GOAL: Copy each entry as it stands, leaving nothing out.
** Begin DATA **
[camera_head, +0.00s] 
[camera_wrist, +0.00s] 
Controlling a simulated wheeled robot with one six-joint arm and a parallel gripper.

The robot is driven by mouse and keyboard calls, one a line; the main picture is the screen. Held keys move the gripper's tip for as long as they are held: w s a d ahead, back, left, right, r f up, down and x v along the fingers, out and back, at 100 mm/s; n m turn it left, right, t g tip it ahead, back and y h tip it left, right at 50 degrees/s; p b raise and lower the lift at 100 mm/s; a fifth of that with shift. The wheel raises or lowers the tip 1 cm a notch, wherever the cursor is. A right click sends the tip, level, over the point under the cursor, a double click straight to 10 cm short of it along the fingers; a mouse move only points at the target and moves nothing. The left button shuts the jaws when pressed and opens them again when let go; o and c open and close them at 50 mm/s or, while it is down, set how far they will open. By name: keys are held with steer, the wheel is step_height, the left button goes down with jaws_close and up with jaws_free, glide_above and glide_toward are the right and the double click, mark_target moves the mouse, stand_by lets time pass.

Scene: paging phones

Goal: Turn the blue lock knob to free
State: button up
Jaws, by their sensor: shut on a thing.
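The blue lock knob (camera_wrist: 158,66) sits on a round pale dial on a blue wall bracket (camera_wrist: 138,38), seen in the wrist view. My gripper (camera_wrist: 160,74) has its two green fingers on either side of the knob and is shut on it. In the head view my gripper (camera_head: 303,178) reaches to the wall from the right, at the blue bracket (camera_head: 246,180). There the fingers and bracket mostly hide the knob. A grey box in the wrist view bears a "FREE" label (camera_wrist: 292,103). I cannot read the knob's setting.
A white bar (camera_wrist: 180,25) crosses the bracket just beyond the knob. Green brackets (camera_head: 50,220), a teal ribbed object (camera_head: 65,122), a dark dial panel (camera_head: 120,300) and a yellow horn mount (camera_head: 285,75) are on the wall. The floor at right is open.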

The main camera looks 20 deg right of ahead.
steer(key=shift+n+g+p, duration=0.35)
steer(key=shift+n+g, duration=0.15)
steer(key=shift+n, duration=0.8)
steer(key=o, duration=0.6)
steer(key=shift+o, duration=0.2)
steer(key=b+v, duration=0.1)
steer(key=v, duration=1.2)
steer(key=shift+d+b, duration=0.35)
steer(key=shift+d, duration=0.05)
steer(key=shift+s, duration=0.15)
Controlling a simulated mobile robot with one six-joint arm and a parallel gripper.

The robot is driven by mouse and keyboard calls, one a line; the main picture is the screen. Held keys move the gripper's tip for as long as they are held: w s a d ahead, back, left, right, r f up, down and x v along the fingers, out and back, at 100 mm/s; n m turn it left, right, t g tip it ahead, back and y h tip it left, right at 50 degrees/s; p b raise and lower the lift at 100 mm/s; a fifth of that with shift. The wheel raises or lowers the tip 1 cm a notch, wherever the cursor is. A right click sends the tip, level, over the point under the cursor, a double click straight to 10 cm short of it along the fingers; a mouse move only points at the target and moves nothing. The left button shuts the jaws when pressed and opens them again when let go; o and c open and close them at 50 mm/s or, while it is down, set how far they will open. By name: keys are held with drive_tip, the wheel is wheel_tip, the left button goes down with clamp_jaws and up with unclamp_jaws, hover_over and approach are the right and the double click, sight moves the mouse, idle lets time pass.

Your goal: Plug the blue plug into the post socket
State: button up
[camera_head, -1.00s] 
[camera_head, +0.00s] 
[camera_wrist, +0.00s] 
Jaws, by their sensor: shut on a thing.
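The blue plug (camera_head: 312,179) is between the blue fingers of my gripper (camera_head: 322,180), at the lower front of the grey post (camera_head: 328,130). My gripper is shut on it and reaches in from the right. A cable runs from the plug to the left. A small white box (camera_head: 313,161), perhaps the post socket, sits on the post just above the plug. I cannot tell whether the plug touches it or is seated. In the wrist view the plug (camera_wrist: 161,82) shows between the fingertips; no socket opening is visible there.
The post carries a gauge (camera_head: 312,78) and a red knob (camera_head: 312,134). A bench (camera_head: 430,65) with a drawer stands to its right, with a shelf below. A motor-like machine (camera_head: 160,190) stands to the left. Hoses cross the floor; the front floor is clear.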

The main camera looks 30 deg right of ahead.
** End DATA **
WRITTEN RESPONSE:
[camera_head, +0.00s] 
[camera_wrist, +0.00s] 
Controlling a simulated wheeled robot with one six-joint arm and a parallel gripper.

The robot is driven by mouse and keyboard calls, one a line; the main picture is the screen. Held keys move the gripper's tip for as long as they are held: w s a d ahead, back, left, right, r f up, down and x v along the fingers, out and back, at 100 mm/s; n m turn it left, right, t g tip it ahead, back and y h tip it left, right at 50 degrees/s; p b raise and lower the lift at 100 mm/s; a fifth of that with shift. The wheel raises or lowers the tip 1 cm a notch, wherever the cursor is. A right click sends the tip, level, over the point under the cursor, a double click straight to 10 cm short of it along the fingers; a mouse move only points at the target and moves nothing. The left button shuts the jaws when pressed and opens them again when let go; o and c open and close them at 50 mm/s or, while it is down, set how far they will open. By name: keys are held with steer, the wheel is step_height, the left button goes down with jaws_close and up with jaws_free, glide_above and glide_toward are the right and the double click, mark_target moves the mouse, stand_by lets time pass.

Scene: paging phones

Goal: Turn the blue lock knob to free
State: button up
Jaws, by their sensor: shut on a thing.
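The blue lock knob (camera_wrist: 158,66) sits on a round pale dial on a blue wall bracket (camera_wrist: 138,38), seen in the wrist view. My gripper (camera_wrist: 160,74) has its two green fingers on either side of the knob and is shut on it. In the head view my gripper (camera_head: 303,178) reaches to the wall from the right, at the blue bracket (camera_head: 246,180). There the fingers and bracket mostly hide the knob. A grey box in the wrist view bears a "FREE" label (camera_wrist: 292,103). I cannot read the knob's setting.
A white bar (camera_wrist: 180,25) crosses the bracket just beyond the knob. Green brackets (camera_head: 50,220), a teal ribbed object (camera_head: 65,122), a dark dial panel (camera_head: 120,300) and a yellow horn mount (camera_head: 285,75) are on the wall. The floor at right is open.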

The main camera looks 20 deg right of ahead.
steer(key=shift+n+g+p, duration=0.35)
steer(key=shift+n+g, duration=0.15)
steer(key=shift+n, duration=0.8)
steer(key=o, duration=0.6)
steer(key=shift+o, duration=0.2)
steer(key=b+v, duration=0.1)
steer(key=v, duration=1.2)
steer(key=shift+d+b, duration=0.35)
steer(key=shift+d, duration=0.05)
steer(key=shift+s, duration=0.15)
Controlling a simulated mobile robot with one six-joint arm and a parallel gripper.

The robot is driven by mouse and keyboard calls, one a line; the main picture is the screen. Held keys move the gripper's tip for as long as they are held: w s a d ahead, back, left, right, r f up, down and x v along the fingers, out and back, at 100 mm/s; n m turn it left, right, t g tip it ahead, back and y h tip it left, right at 50 degrees/s; p b raise and lower the lift at 100 mm/s; a fifth of that with shift. The wheel raises or lowers the tip 1 cm a notch, wherever the cursor is. A right click sends the tip, level, over the point under the cursor, a double click straight to 10 cm short of it along the fingers; a mouse move only points at the target and moves nothing. The left button shuts the jaws when pressed and opens them again when let go; o and c open and close them at 50 mm/s or, while it is down, set how far they will open. By name: keys are held with drive_tip, the wheel is wheel_tip, the left button goes down with clamp_jaws and up with unclamp_jaws, hover_over and approach are the right and the double click, sight moves the mouse, idle lets time pass.

Your goal: Plug the blue plug into the post socket
State: button up
[camera_head, -1.00s] 
[camera_head, +0.00s] 
[camera_wrist, +0.00s] 
Jaws, by their sensor: shut on a thing.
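The blue plug (camera_head: 312,179) is between the blue fingers of my gripper (camera_head: 322,180), at the lower front of the grey post (camera_head: 328,130). My gripper is shut on it and reaches in from the right. A cable runs from the plug to the left. A small white box (camera_head: 313,161), perhaps the post socket, sits on the post just above the plug. I cannot tell whether the plug touches it or is seated. In the wrist view the plug (camera_wrist: 161,82) shows between the fingertips; no socket opening is visible there.
The post carries a gauge (camera_head: 312,78) and a red knob (camera_head: 312,134). A bench (camera_head: 430,65) with a drawer stands to its right, with a shelf below. A motor-like machine (camera_head: 160,190) stands to the left. Hoses cross the floor; the front floor is clear.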

The main camera looks 30 deg right of ahead.

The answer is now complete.